How out of it is Billy Packer? At one point Jim Nantz was talking about the music of Noah's father, Yannick, and Packer asked him if he had any "tapes" of it.
Tapes? Is Packer still stuck in 1989? Somebody send this fossill out to pasture already.
All season long, Villanova amazed with the way it continued to win without Curtis Sumpter, its one dominant big man. Well, yesterday it caught up to the Wildcats. Listen, I love some deadly three-point shooting as much as the next guy, but when you become dependant on the trey as much as Villanova did yesterday, you're in trouble.

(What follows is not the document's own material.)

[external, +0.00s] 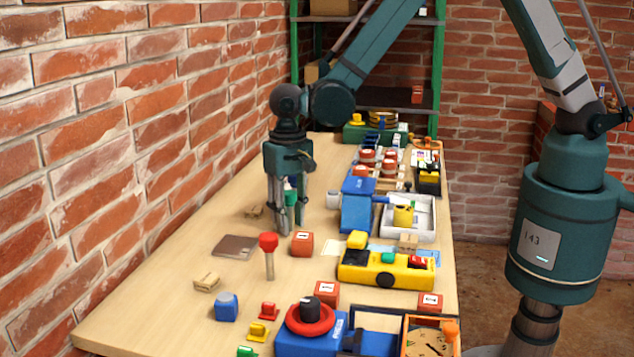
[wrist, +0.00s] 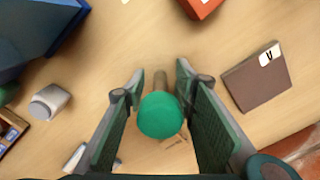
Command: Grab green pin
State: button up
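The green pin shows in the wrist view as a round green head (wrist: 160,115) on a thin wooden shaft (wrist: 160,80). The fingers are apart and do not appear to press on the pin. The lower shaft is mostly hidden by the fingers in the external view.
A red pin (external: 268,243) stands in front of my gripper, beside a red numbered cube (external: 302,243). A brown plate (external: 235,246) lies to the left. A blue device (external: 357,207) stands to the right. The left strip of the table (external: 160,270) is clear beside the brick wall.

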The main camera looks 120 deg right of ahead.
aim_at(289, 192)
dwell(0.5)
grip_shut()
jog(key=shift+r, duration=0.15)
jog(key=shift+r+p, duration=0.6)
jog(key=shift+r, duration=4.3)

As I suspected, Memphis crumbled when confronted with a slow-down, possession-by-possession game with UCLA. Dumb team. When the chips were on the line, the Tigers turned into a typical John Calipari mess, meaning four dudes stand around while one dude tries to create something, and when it fails, Calipari flails his arms and becomes increasingly pouty. Memphis is very athletic, but very not smart.
I think Joey Dorsey just missed another layup.
As for UCLA, I don't understand the backlash I have heard because the Bruins play so-called ugly basketball. Who cares? They win. That's the point, right? If they don't earn any style points in the process, so what? If you were expecting a Ben Howland team to play pretty, flowing basketball, guess again. Was UCLA's game with Memphis ugly? Sure. But there is nothing ugly about holding a high-flying, fast-breaking team like Memphis to 45 points. In fact, I'd say that's kind of beautiful.
That said, I don't think I want to see Jordan Farmar win a title. Nothing against the guy, but he just comes off like every frat boy punk I ever sneered at a party for high-fiving his buddies over a good-looking chick, wearing clothes fresh from the mall, and calling you his "bro." Maybe he's a nice guy, but I'll be pulling for LSU, thank you very much.
With George Mason stealing hearts, the feel-good aspect of LSU's success has been overlooked. Nearly every contributor for the Tigers was born and raised right there in the Baton Rouge area. It's nice to see some local kids bringing joy to a state that can use it at the moment more than any other.
Question: How goood will Glen Davis be in the NBA? How about Tryus Thomas? With the Bulls having some very high draft picks coming up, I've become consumed with this topic.
By the way, as you read my meaningless ramblings on college hoops, I should point out that I selected not one of the Final Four teams. Not one. I have been severely humbled.